H. Marsman
aan
Menno ter Braak
[6 september 1931]
[...] B. schijnt zijn ambities voor het red.schap te hebben opgegeven? Dit concludeer ik uit zijn concept-contract, waarin hij schrijft: ‘alleen literatoren kunnen red. zijn.’ (of zoo iets; zéér juist, ook naar buiten).
Wat de rubriek ‘Publieke belangstelling’ aangaat, zou het niet goed zijn ook op schrijvers en boeken te wijzen die ten onrechte genegeerd en vergeten zijn? Dan schrijf ik misschien iets over Couperus.
Pas in jezusnaam op voor de [leeketoon ?] in ‘Panopticum’ die wordt natuurlijk onmiddellijk de populaire kletstoon waartoe ook jij en v. Wessem soms neigen, en die door Slauerhoff en Helman in hun critieken gevulgariseerd wordt tot keukenmeiden-gelul.
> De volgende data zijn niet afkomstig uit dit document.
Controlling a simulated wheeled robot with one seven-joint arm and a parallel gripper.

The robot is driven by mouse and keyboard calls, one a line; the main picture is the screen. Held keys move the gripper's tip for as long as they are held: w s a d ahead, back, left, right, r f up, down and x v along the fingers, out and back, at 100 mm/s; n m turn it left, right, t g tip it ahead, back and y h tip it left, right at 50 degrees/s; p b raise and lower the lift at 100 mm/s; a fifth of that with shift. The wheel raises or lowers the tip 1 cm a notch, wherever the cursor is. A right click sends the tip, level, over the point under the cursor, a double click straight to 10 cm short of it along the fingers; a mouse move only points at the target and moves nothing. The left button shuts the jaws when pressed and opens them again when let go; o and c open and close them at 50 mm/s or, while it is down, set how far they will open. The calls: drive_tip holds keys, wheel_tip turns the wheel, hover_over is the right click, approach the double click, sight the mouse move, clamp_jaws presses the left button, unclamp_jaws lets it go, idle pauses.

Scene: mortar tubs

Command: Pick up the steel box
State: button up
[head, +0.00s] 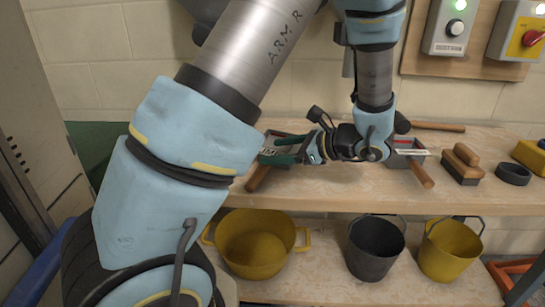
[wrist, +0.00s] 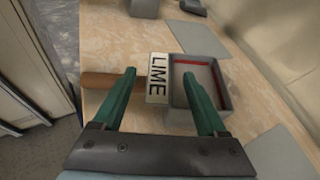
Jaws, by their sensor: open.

Ik heb met Eddie afgesproken dat ik in hoofdzaak de poëzie zou bespreken (ook als ik geen redacteur word). Accoord? Dan slechts de belangrijkste bundels. Als iemand erg erop is gebrand een bepaald boek te bespreken, waarschuw mij dan. Dan zal ik je schrijven of ik het bepáald zou willen doen, of niet. Geef mij dan de voorkeur. Ik noem de rubriek ‘Poezie’ tout court. Laat B. mij dus in elk geval alle poezie opzenden die ter recensie binnen komt.
Ik schat dat ik 3,4 maal per jaar een kroniek lever.
Wees voorts van mijn medewerking verzekerd, al ben ik niet erg actief meer.
Verspreid je manifest als prospectus-inteekenbiljet. Maar laat het goed zijn. Voorzie alles. Daarop wordt geloerd en men vangt je als je niet verdomd oppast. [...]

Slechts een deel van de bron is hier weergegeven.